The work has several influences including manga and anime of the 1960s as seen in Nara’s large-eyed figures. He challenges these characteristically cute images by juxtaposing them with dark and frightening imagery. This infusion of horror changes the image altogether, the contrast of the innocent large eyed child with the imagery of human evil may be a response to Japan’s strict social conventions. Other influences of Nara’s work include punk rock music, Renaissance painting, ukiyo-e and graffiti.
The artist grew up in post-World War II Japan, and the sociocultural environment at this time certainly affected his mindset and artwork. During his childhood and youth, Japan was being barraged by Western pop culture. Nara was raised in the countryside, fairly isolated, and as the child of two working-class parents, he was often left alone while his parents were at work. This time alone with his imagination played a significant role in his artistic development.
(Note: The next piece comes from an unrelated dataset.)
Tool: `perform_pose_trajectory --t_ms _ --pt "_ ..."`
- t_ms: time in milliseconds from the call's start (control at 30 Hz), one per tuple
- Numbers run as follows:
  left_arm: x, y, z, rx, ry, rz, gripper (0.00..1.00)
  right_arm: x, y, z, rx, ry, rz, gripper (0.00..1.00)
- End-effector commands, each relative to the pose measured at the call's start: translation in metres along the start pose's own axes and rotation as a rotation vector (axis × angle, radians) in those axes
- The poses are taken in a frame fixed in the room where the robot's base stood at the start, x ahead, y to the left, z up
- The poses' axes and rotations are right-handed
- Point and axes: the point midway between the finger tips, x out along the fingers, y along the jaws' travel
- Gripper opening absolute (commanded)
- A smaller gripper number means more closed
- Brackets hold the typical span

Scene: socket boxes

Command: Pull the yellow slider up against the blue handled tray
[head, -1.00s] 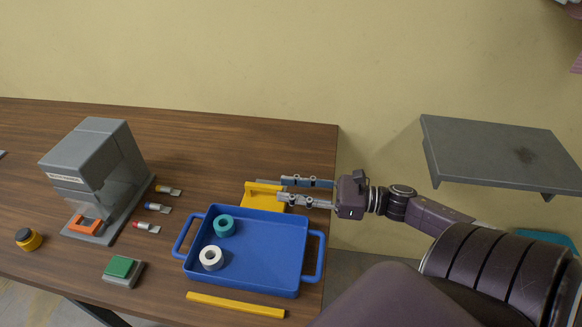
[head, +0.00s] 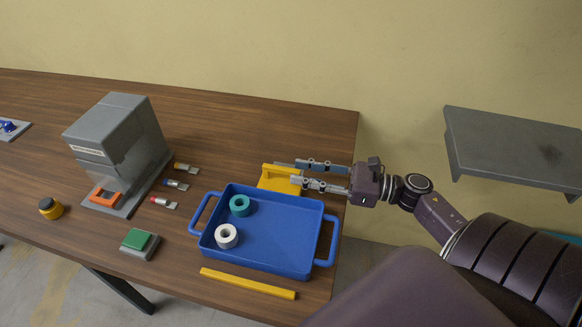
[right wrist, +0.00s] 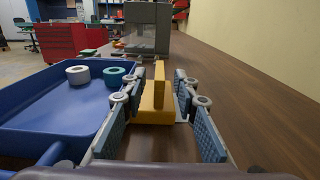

His first major New York Exhibition “Nobody’s Fool“ in 2010 at the Asia Society featured over one hundred works from the 1980s to his current works. His work features ceramics, drawings, paintings, sculptures, and large-scale installations. Nara is one of the leading artists of Japan’s influential Neo Pop art, and has become infamous for his portrayals of children and animals. Although the children and animals he creates are adorable they are often menacing, causing viewers to contemplate the feelings and concepts behind his work. Underneath the popular appeal of the dark but adorable characters in his work are the somber social, political, and personal elements of his work: darker emotions of loneliness in a rigid society, rage, fear, and helplessness. Nara uses soft pastels and the apiece of cute and vulnerable children and animals as opposed to punk rock imagery. He also takes inspiration from the positive values of Japanese tradition and combines traditional with contemporary. The subjects of his work, the wide-eyed children and animals, whose vulnerability and in addition to the nightmarish features of his paintings can easily stimulate distressing feelings. He often uses soft hued, pastel colors with bold lines as seen in anime characters in popular culture. The children featured in Nara’s works sometimes wield weapons such as knives and saws; their expressions are haunting, their eyes giving viewers accusatory looks. It is with his use of contrasting images, colors, and emotions that Nara’s work has captured the imaginations of generations around the world.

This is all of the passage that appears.